(Exercise aim):
Gather all lines in the entries below that include the word "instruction".

=== Record set ===

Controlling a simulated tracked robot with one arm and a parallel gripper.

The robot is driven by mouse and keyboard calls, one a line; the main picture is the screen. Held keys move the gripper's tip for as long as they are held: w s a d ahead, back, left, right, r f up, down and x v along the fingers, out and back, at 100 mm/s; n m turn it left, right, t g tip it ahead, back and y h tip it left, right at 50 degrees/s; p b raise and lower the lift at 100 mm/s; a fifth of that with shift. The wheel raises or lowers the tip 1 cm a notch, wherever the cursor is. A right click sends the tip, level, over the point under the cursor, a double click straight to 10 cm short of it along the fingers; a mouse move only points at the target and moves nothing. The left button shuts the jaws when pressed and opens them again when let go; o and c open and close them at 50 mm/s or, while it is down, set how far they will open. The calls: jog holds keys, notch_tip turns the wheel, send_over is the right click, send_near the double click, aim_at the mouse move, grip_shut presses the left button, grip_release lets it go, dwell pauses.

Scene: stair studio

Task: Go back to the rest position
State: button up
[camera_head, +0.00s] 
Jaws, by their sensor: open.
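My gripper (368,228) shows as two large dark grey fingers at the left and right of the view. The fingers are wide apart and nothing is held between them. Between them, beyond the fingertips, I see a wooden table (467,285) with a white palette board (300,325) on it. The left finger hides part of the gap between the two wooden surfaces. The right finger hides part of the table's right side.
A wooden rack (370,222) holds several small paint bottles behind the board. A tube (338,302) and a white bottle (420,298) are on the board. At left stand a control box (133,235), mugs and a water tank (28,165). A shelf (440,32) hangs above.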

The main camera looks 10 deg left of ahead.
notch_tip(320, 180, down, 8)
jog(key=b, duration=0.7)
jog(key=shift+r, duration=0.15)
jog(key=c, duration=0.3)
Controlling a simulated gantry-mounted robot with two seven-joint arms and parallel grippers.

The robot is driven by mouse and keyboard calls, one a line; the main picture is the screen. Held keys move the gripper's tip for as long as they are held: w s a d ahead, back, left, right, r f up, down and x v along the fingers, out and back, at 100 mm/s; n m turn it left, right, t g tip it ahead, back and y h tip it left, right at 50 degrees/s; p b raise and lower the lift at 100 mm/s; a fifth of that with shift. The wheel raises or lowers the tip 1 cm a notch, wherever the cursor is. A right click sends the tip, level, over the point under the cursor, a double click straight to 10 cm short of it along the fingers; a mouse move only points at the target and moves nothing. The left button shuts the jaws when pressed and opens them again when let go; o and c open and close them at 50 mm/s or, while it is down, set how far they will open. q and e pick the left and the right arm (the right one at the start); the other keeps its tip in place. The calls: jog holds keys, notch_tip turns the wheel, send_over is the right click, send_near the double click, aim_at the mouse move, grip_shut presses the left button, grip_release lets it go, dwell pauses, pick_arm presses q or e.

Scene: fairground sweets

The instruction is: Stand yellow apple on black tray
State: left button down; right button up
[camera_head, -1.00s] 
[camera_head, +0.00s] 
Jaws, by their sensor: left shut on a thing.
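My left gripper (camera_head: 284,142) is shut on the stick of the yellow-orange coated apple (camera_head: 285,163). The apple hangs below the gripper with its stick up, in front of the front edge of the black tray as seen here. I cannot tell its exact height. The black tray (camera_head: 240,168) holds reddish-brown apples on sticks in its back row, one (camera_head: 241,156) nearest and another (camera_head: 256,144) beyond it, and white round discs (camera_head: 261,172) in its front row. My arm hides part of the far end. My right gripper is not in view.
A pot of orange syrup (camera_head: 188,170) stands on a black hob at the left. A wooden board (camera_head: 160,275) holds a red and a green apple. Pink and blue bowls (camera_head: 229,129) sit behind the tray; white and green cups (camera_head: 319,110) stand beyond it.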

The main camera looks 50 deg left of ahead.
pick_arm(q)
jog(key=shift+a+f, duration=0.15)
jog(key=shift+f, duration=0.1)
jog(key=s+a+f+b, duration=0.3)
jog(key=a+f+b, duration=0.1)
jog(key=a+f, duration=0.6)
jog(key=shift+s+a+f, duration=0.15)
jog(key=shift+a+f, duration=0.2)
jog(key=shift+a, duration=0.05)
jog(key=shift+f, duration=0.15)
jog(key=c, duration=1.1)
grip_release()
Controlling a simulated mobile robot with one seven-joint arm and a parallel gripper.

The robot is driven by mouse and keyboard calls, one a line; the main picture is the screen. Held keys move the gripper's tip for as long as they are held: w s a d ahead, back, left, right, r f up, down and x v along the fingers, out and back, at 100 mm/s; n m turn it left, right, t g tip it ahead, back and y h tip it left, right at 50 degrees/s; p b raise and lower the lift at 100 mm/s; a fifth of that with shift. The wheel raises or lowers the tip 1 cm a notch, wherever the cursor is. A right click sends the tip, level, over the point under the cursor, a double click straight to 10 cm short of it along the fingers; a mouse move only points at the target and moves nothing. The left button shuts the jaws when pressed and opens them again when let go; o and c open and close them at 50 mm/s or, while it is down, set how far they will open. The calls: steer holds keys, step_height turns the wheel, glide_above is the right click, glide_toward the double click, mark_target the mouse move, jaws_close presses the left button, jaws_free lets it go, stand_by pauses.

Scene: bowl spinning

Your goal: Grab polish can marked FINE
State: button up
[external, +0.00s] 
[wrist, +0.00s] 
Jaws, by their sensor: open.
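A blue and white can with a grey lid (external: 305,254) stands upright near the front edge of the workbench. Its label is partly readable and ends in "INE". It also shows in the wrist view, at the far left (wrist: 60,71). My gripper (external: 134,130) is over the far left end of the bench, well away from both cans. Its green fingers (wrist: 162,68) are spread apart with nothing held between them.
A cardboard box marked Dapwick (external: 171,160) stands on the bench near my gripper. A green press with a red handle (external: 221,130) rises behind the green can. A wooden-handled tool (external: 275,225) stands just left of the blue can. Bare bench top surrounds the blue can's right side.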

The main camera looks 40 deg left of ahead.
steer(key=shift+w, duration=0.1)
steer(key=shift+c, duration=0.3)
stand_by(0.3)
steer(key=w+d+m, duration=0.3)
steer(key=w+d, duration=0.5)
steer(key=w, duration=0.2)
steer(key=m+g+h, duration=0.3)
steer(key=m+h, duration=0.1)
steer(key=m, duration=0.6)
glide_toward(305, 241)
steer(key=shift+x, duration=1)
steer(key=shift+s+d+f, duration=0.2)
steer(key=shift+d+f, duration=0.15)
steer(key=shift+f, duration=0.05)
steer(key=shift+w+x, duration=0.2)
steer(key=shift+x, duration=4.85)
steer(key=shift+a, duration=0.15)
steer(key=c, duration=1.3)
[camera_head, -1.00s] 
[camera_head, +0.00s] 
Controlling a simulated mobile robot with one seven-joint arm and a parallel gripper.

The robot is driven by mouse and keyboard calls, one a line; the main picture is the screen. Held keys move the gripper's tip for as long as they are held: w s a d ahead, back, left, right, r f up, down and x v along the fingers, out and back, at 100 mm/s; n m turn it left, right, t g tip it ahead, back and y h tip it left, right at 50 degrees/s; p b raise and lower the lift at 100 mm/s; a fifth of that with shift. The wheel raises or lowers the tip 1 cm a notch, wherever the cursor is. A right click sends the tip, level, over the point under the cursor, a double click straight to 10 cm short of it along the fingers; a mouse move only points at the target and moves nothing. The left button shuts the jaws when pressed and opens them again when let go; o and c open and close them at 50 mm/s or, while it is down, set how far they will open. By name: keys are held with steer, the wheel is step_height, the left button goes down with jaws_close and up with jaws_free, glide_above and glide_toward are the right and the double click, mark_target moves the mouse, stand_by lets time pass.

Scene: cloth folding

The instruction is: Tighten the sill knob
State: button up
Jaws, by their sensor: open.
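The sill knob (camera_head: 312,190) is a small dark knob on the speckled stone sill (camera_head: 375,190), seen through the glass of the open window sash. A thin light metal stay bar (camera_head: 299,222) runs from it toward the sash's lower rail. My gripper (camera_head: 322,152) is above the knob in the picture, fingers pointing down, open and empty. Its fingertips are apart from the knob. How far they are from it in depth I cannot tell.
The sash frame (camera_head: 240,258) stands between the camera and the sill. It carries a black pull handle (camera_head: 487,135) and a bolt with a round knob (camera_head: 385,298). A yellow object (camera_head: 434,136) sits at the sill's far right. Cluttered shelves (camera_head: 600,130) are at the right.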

===

(Finished exercise):
The instruction is: Stand yellow apple on black tray
The instruction is: Tighten the sill knob

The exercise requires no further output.